When we published our Statement of Solidarity in June 2020 we committed to providing quarterly public updates on our progress and mistakes, to supplement the monthly internal updates we give our staff. This is the latest update and first for 2021.
Some examples of progress made include:
- We have audited and updated our website in the first phase of a piece of work aimed at making sure we remove white saviourism and the white gaze from our imagery. Work is nearing completion on a ‘self-check’ guide for content-gatherers, which will set out new guidelines to eliminate white saviourism and white gaze. A glossary of outdated terms has been drafted, with suggestions for more appropriate language.
- The third pillar of our Free To Be Me: Diversity & Inclusion Strategy is focused on decolonising development and the way we work. We have launched a Steering Group to lead on this pillar and contracted external expertise (Degan Ali Global) to support this work between now and April, especially to ensure that we challenge ourselves to think differently. This will include sessions with all staff and our Board, as well as us as an Executive Leadership Team (ELT).
- We have reviewed the profile of existing Save the Children supporters (including volunteers), which has shown that our current supporter base and the media we buy to fundraise and engage campaigners is in line with UK racial diversity. We have also reviewed our Supporter Engagement Strategy and there is nothing inherent in our audience segmentation and strategy that enables (versus hinders) progressing diversity and inclusion, so we are now thinking about what more we can do to enable progression.
- Earlier this year we reviewed progress on our gender equality commitments during 2020 and underlined our commitment to do more in this area, including to address issues of intersectionality.
- We’ve wrapped up the first phase of our diaspora communities project, which focused on how we can work with and learn from diaspora communities in our campaigning. This is still in the thinking and piloting stage, but we’re excited to take it forward.
- Internally, work is underway to create and agree a single, integrated programme of work for all of our People & Culture and Diversity & Inclusion commitments. We have ringfenced funds to deliver on this. Actions already taken include a successful pilot of sharing questions before interviews for neuro-diverse candidates, and our mean ethnicity pay gap reducing from 4.38% to 2.71%. We’re currently developing a pilot mentoring offer to our staff of colour, those with disabilities and our LGBT+ colleagues, which will roll out in the next couple of months.
- Teams across SCUK have continued to hold open discussions on D&I, including anti-racism, and to devote time to learning more about how to become an anti-racist organisation and how we can be better allies. We know there is still a way to go on this.

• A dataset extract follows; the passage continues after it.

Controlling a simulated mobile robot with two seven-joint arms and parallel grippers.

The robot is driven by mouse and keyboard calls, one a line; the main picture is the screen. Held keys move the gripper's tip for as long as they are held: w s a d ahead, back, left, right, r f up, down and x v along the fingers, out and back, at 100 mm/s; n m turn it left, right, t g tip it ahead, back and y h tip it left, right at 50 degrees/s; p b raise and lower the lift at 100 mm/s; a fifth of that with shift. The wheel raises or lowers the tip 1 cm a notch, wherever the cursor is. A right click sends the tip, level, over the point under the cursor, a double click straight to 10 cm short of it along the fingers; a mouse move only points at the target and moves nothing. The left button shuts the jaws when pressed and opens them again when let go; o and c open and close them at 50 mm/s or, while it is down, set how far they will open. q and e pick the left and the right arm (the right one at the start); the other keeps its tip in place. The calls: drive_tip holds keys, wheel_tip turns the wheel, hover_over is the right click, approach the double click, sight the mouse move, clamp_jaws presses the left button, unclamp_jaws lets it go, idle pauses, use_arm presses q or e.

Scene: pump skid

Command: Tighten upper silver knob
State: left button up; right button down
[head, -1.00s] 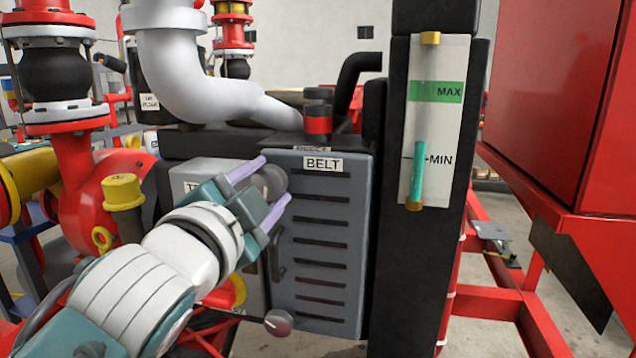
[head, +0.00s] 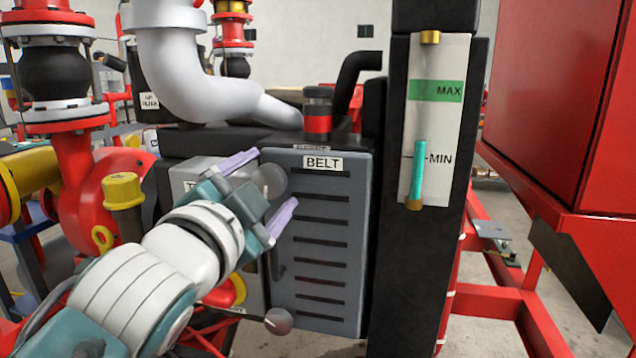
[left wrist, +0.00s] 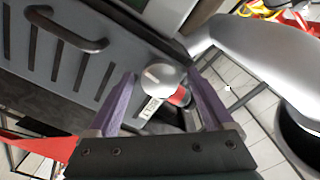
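The upper silver knob (head: 271,180) is at the upper left corner of the grey belt cover (head: 335,226). It also shows in the left wrist view (left wrist: 160,76), between the two purple fingers and just beyond their tips. My left gripper (head: 268,178) is open, with one finger above-left of the knob and one to its lower right. The fingers stand apart from the knob. A lower silver knob (head: 279,321) sits at the cover's lower left corner. My right gripper is in neither view.
A dark handle (left wrist: 65,30) sticks out of the cover, close to the gripper. A white pipe (head: 185,65) bends down above the cover. A black post with a level gauge (head: 418,175) stands right of it. A yellow-capped fitting (head: 122,190) is left of my arm.

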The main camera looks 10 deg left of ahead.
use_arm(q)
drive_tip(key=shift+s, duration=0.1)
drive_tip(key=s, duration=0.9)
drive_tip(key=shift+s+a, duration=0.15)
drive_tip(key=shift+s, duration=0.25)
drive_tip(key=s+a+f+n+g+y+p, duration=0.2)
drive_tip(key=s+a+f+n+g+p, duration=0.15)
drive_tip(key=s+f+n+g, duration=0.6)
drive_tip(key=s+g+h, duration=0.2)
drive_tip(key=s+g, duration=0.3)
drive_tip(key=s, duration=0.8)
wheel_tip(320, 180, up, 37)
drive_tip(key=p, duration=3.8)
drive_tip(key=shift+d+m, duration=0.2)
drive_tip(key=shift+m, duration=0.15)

To help, we are piloting D&I reps across teams (starting with our Global Programmes division), to help embed D&I considerations into day-to-day working, and to give staff another option if they have concerns they want to raise that they don’t feel comfortable raising in other ways.
- As an ELT, we are finalising our D&I and anti-racism commitments for the 2021 work planning period. These commitments and associated KPIs will be open to all staff, and regularly reviewed by the CEO.
Our Board of Trustees works closely with the ELT to guide decision-making on strategic issues and to hold us accountable. In the last few years, the Board has sought to increase its own diversity and in January Dr Tsitsi Chawatama joined as our new Chair of the Board of Trustees. Tsitsi brings huge amounts of knowledge and experience to the Board as an expert in global child health who has worked extensively in the NGO and development sector. Find out more about Tsitsi’s appointment here and view our Board of Trustees here. We’re also delighted that Ammara Khan has joined us in the newly created role of Director of Diversity & Inclusion; her induction is underway.
Looking forward, our focus remains on the substantial and long-term solutions, and we are prioritising making changes to recruitment, career development and behaviours.
We know that in some of these areas we’re taking longer to deliver than we would have liked or initially planned for, both due to the complexity of the issues we are tackling but also as our understanding of these issues evolves. As an Executive Leadership Team we take full responsibility for the delivery of the commitments set out in our Statement of Solidarity and our D&I Strategy, and will always transparently report on what we achieve and the mistakes we will no doubt make.
We will publish our next quarterly update in the spring.